____ DATASET EXTRACT

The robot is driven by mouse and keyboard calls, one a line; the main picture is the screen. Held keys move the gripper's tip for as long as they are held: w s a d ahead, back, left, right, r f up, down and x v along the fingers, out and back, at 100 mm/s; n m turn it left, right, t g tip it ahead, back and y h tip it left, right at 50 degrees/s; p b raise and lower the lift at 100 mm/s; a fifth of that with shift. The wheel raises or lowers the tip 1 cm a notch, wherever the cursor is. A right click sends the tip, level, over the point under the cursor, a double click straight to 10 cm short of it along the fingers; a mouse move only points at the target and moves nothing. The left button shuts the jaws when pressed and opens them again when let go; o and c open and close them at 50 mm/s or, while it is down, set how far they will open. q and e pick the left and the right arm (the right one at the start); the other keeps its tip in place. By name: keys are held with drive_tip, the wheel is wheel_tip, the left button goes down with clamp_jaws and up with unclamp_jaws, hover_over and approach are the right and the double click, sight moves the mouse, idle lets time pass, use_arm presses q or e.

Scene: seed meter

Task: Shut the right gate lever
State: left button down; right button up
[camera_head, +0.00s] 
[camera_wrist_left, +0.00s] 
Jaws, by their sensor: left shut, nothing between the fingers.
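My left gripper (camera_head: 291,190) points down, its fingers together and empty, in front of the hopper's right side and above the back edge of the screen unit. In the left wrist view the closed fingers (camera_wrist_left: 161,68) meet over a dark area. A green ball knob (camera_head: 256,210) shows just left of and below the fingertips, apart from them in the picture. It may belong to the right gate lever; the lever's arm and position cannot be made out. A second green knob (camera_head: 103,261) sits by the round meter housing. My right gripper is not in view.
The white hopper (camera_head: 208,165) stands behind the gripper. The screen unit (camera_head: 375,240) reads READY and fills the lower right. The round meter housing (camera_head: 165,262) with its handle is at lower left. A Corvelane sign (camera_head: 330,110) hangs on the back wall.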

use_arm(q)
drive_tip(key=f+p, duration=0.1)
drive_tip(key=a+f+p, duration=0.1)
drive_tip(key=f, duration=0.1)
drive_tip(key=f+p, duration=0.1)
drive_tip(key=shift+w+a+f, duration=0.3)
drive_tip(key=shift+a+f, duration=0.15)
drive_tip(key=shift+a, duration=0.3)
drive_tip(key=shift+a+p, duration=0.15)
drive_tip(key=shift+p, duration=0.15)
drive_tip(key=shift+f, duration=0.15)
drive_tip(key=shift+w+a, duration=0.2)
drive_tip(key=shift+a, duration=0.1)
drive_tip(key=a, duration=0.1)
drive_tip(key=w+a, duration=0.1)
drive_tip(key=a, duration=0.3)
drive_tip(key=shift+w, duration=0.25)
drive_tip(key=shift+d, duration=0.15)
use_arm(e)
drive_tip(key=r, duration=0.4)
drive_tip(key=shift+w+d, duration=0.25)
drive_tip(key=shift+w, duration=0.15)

________

Identify every line above with the string "button" in it. Copy those lines.

The robot is driven by mouse and keyboard calls, one a line; the main picture is the screen. Held keys move the gripper's tip for as long as they are held: w s a d ahead, back, left, right, r f up, down and x v along the fingers, out and back, at 100 mm/s; n m turn it left, right, t g tip it ahead, back and y h tip it left, right at 50 degrees/s; p b raise and lower the lift at 100 mm/s; a fifth of that with shift. The wheel raises or lowers the tip 1 cm a notch, wherever the cursor is. A right click sends the tip, level, over the point under the cursor, a double click straight to 10 cm short of it along the fingers; a mouse move only points at the target and moves nothing. The left button shuts the jaws when pressed and opens them again when let go; o and c open and close them at 50 mm/s or, while it is down, set how far they will open. q and e pick the left and the right arm (the right one at the start); the other keeps its tip in place. By name: keys are held with drive_tip, the wheel is wheel_tip, the left button goes down with clamp_jaws and up with unclamp_jaws, hover_over and approach are the right and the double click, sight moves the mouse, idle lets time pass, use_arm presses q or e.
State: left button down; right button up

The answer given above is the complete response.